Le film s’ouvre sur un paysage de la campagne basque, d’une beauté un peu aride. Sur sa moto, un jeune agriculteur, Sébastien (François Pouron) dépasse sur la petite route le vieux Lucien (Pierre Molinier) dont la voiture a calé. Les deux hommes sont amis, ils aiment la même terre, celle de leurs ancêtres. Entre eux, deux générations et une légère différence de rythme : Sébastien n’a pas conservé de bonnes relations avec son père, parti en ville, et Lucien est pour lui comme un grand-père d’adoption, lumineux et rassurant.
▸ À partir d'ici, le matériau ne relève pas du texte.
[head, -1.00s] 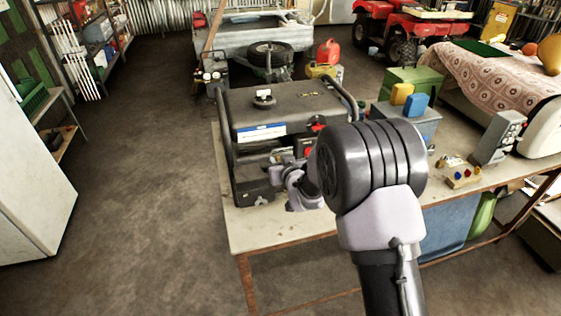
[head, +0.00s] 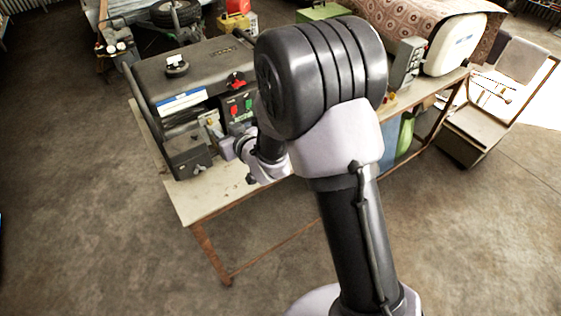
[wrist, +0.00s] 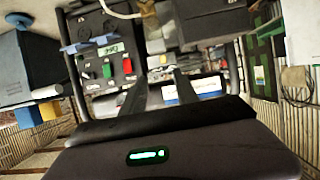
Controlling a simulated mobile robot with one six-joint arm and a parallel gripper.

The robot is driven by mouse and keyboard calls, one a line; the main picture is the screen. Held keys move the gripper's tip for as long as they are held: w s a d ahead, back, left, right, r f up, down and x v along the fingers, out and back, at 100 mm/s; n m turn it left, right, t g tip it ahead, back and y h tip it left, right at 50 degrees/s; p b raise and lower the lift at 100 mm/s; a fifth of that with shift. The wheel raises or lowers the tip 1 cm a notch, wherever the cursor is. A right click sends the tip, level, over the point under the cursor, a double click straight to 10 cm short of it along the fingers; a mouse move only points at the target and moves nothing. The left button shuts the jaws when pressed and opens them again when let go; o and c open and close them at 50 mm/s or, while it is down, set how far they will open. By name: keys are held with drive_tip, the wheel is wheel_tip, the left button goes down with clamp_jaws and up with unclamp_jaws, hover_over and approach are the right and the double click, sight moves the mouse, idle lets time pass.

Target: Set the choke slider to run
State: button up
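The black generator (head: 190,72) stands on the workbench, with a blue and white label and a control panel (head: 238,108) with red and green switches. The panel also shows in the wrist view (wrist: 105,62), which looks upside down. A small brass-coloured part (head: 210,122) sits between the panel and a black box (head: 188,155); it also shows in the wrist view (wrist: 155,62). I cannot make out the choke slider for certain. My gripper (head: 222,145) is at the generator's front, beside the black box. In the wrist view its fingers (wrist: 160,92) are apart with nothing seen between them.
The workbench (head: 205,203) has bare top in front of the generator. A grey box with knobs (head: 407,62) and a white rounded object (head: 455,45) stand to the right. My arm hides the middle of the bench. Floor at left is open.

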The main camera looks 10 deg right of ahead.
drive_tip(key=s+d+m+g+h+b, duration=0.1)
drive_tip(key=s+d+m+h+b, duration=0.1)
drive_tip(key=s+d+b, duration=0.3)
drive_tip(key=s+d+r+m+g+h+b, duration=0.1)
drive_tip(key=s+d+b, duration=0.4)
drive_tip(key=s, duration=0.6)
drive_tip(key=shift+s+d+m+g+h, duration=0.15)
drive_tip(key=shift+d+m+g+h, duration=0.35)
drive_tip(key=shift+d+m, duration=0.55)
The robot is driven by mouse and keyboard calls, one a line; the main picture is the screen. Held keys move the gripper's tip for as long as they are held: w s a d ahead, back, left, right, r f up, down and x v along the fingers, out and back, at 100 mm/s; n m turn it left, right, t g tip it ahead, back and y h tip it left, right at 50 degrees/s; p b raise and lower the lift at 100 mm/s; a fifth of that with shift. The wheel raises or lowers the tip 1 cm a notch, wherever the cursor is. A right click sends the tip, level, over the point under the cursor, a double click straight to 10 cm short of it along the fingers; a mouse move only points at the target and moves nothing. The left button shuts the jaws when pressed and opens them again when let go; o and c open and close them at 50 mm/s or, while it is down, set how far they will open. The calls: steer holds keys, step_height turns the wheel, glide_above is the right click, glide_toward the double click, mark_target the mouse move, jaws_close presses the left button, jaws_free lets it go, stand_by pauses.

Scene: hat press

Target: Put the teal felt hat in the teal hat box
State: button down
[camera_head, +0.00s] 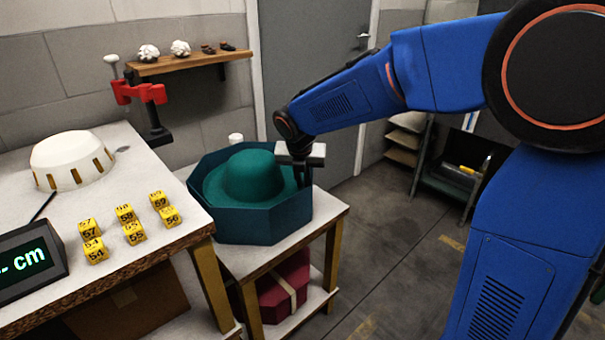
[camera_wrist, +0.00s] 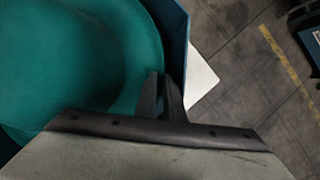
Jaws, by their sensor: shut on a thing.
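The teal felt hat (camera_head: 249,176) sits crown up inside the open teal hat box (camera_head: 246,222), with its brim within the box walls. The box stands on a small white-topped table. My gripper (camera_head: 301,180) is at the right side of the box, shut on the hat's brim. In the wrist view the hat (camera_wrist: 60,60) fills the left side, and my gripper's fingers (camera_wrist: 161,96) are close together at the brim's edge, beside the box wall (camera_wrist: 172,25). Whether the brim rests on the box floor is hidden.
A workbench (camera_head: 140,225) at the left holds a white dome (camera_head: 72,160), several yellow numbered blocks (camera_head: 125,213) and a digital display (camera_head: 28,262). A dark red box (camera_head: 284,290) is on the lower shelf under the hat box. The floor to the right is mostly free.

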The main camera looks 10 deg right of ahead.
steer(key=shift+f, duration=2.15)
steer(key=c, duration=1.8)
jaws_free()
Mais, dans ce décor idyllique, les soucis pleuvent : les banques pressurent les fermes, qui ne produisent plus assez et dépendent des grandes chaînes de supermarché qui achètent à bas prix. Pas moyen de s’en sortir, l’avenir économique est bouché. Résolu, Sébastien se rend à la banque pour renégocier ses prêts, mais la ferme semble, à terme, condamnée. Alors, dans le sursis qui lui reste, fort de sa fougue et de son espoir, il va tenter de convaincre les autres agriculteurs du coin de s’associer pour fonder une petite communauté, qui vendrait directement au consommateur, sans l’intremédiaire de la grande distribution. Au début, la bonne volonté et l’entraide règnent, mais très vite le constat d’échec s’impose. Les scènes où les agriculteurs distribuent des tracts dans les ruelles, où ils disposent leurs produits sur les petits étals du hangar, serrent le cœur. Car, en contexte de crise, les gens n’ont pas le temps ni les moyens de prendre soin de leur santé, et le supermarché demeure l’option la plus facile.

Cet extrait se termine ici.